Mais lassés par une liberté chérie, certes retrouvée avec plaisir, mais qui ne leur apportait pas de satisfaction sociale, les peuples ont bousculé dirigeants et partis traditionnels. Action démocratique et Copei (la démocratie chrétienne) ont été électoralement remerciés par les vénézuéliens dés 1998. Huit ans plus tard, l'Amérique latine a suivi, presque partout, le mouvement. Les partis traditionnels ont été sanctionnés au Brésil, en Bolivie, en Uruguay. Des forces inattendues, longtemps considérées comme décoratives, voire extraparlementaires, et des responsables jusque là improbables sont entrés dans les palais législatifs et présidentiels. Ailleurs, au Costa-Rica, à Panama, au Pérou, le centre-gauche a chassé la droite. Partout, les tenants de la rigueur et de la libéralisation économique ont été sanctionnés. Il faut dire que ces politiques connues en Amérique latine sous l'appellation de consensus de Washington, ont pendant des années maintenu la tête des plus pauvres sous la ligne de flottaison sociale. La lecture du rapport 2005 du PNUD, le Programme des Nations unies pour le développement est éloquente. Les 10% les plus riches de la population latino-américaine perçoivent un revenu de 45 à 59 fois plus élevé que celui des plus pauvres. A titre de comparaison le rapport est en Europe de 25, dans les pays scandinaves à 36, au Royaume-Uni (1) et 40 aux Etats-Unis.

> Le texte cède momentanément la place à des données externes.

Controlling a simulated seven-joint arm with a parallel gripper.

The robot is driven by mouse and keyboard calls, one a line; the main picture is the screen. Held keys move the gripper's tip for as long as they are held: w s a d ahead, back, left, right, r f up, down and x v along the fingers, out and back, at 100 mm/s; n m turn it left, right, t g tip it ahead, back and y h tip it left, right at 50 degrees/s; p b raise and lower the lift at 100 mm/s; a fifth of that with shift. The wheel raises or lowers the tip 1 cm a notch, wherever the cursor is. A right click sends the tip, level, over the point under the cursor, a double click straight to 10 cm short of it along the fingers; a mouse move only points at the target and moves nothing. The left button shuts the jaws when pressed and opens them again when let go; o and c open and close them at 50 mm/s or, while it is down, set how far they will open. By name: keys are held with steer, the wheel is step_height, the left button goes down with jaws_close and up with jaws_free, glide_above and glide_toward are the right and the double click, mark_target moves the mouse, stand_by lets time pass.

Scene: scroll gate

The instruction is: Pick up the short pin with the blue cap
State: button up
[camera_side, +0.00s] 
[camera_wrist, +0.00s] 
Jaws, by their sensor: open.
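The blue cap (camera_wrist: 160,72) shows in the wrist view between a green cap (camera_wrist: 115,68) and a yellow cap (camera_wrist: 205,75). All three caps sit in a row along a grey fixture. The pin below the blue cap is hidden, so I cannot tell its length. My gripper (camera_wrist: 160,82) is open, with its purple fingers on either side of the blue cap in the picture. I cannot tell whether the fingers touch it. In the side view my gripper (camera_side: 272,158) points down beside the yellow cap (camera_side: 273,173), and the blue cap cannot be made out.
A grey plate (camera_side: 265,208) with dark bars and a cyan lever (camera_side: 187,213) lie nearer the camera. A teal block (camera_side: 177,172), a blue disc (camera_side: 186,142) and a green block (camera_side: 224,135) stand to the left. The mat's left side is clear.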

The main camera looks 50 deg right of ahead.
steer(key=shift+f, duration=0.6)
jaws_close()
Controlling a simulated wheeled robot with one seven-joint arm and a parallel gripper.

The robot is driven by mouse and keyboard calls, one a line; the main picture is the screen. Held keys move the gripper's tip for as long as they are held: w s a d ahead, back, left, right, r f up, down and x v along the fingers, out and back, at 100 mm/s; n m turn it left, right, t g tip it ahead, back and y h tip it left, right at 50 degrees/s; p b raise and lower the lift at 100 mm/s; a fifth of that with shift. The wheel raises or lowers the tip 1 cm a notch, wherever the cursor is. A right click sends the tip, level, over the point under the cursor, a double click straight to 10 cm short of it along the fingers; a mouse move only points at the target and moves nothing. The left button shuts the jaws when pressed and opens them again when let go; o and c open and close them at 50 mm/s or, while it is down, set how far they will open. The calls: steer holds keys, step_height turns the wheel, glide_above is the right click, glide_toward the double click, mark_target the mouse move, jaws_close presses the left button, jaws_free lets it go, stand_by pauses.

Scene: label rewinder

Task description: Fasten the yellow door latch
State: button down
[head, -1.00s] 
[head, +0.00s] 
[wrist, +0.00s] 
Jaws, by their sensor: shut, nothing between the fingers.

L'Amérique latine est-elle comme aurait pu le proclamer un Pangloss du XXIème siècle entrée " dans le meilleur des mondes possibles " ? La cocotte minute populaire et politique curieusement continue à fabriquer une vapeur qui ne trouve pas toujours à sortir en temps et en heure. Ca siffle, à droite, ça siffle à gauche, et le bateau démocratique " Amérique latine " recommence à donner des signes de fatigue. Le social par la force des choses est aujourd'hui officiellement la priorité des priorités gouvernementales. De la " Bourse famille " brésilienne, aux " Missions " vénézuéliennes, l'imagination est au pouvoir. Les plus pauvres en sont généralement reconnaissants. Ils s'apprêtent à le confirmer au Brésil le 1er octobre. Pourtant, pourtant, on constate ici, en Argentine, là en Bolivie, et au-delà au Mexique et au Venezuela, des signes de lassitude démocratique.

La pression sociale est très forte. Certains électeurs exigent de leurs dirigeants beaucoup, et tout de suite. Ils passent assez vite, comme en Bolivie, des bureaux de vote aux manifestations. D'autres refusent de sacrifier leur position dominante, rejettent les compromis sociaux proposés par les gouvernements. Ils prennent comme en Bolivie et au Venezuela, eux aussi la rue après avoir été sanctionnés dans les urnes. Il y a enfin des situations à part. Celle que vit par exemple le Mexique, où les pauvres sont entrés au mois de juillet 2006, à l'issue des présidentielles, en contestation indéfinie.

Les dirigeants sont tentés de prendre des raccourcis démocratiques pour répondre au plus vite à l'attente des exclus, et à la contestation des nantis. Le président argentin, le justicialiste-péroniste Nestor Kirchner, s'est fait attribuer la faculté de modifier à son gré le budget approuvé par le parlement. Evo Morales a fait voter par la constituante bolivienne, où son parti le Mas ne détient qu'une majorité relative, la capacité de tourner l'obligation de faire adopter la nouvelle loi fondamentale par les deux tiers des députés. Le chef de l'Etat vénézuélien afin de passer outre à la résistance d'un parlement procédurier avait lui aussi en 1999 fait passer une série de projets, plus d'une quarantaine, sous la forme d'une loi cadre.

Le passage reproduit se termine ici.